Pull out every line from the listing that has the word "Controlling".

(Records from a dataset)
## start

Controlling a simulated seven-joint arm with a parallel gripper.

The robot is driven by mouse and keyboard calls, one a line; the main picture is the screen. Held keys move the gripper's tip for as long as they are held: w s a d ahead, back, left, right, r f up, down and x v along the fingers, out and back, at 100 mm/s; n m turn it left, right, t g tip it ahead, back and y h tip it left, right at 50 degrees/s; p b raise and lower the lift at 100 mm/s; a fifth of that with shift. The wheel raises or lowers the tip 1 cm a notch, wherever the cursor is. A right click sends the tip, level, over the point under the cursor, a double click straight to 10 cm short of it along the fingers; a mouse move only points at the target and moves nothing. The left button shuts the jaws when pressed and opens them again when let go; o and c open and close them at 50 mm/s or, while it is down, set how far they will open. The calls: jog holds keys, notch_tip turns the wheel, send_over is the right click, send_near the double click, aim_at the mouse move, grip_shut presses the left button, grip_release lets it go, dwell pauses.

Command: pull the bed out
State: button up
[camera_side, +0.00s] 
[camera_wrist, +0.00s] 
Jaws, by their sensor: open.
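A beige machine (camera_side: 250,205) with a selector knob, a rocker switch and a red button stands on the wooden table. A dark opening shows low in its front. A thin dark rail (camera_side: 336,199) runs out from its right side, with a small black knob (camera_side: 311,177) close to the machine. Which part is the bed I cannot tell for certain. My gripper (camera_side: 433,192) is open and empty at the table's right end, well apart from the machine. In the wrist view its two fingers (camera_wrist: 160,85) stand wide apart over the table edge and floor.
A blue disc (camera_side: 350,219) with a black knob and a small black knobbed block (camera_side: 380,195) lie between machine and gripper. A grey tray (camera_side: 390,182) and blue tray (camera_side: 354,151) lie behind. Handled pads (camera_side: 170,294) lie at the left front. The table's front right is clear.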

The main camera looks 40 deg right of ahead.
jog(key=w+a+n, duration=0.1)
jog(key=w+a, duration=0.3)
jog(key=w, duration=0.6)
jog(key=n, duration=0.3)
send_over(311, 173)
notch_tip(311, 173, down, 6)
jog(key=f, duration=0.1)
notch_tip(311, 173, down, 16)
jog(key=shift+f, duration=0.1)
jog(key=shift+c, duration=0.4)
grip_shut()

## end
## start

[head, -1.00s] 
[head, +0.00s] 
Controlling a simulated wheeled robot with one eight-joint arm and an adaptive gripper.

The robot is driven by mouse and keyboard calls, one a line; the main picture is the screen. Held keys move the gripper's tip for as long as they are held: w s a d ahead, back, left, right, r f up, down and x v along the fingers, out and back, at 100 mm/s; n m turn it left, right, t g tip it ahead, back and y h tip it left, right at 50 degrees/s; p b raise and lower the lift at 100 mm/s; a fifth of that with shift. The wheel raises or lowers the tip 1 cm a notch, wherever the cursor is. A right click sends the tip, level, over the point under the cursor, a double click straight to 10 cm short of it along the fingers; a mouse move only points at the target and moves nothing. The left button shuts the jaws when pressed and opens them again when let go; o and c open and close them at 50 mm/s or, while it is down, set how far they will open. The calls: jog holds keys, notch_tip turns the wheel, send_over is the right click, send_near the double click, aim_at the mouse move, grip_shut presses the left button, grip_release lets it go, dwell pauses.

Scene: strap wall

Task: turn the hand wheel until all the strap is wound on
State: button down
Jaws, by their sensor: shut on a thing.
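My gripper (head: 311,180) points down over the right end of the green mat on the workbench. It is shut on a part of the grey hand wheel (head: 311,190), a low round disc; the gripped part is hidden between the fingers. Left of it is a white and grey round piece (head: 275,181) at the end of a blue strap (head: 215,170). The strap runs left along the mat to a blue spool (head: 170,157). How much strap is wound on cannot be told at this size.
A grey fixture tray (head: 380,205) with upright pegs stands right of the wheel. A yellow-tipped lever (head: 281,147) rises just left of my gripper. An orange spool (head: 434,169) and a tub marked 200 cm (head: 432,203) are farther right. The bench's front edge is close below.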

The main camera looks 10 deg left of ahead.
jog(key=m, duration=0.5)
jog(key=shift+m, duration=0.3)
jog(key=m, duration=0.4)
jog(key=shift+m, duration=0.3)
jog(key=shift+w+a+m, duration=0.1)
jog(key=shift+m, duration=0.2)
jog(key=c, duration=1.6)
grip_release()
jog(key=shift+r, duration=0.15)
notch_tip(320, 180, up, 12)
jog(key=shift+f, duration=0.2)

## end

§ **REPLY**
Controlling a simulated seven-joint arm with a parallel gripper.
Controlling a simulated wheeled robot with one eight-joint arm and an adaptive gripper.

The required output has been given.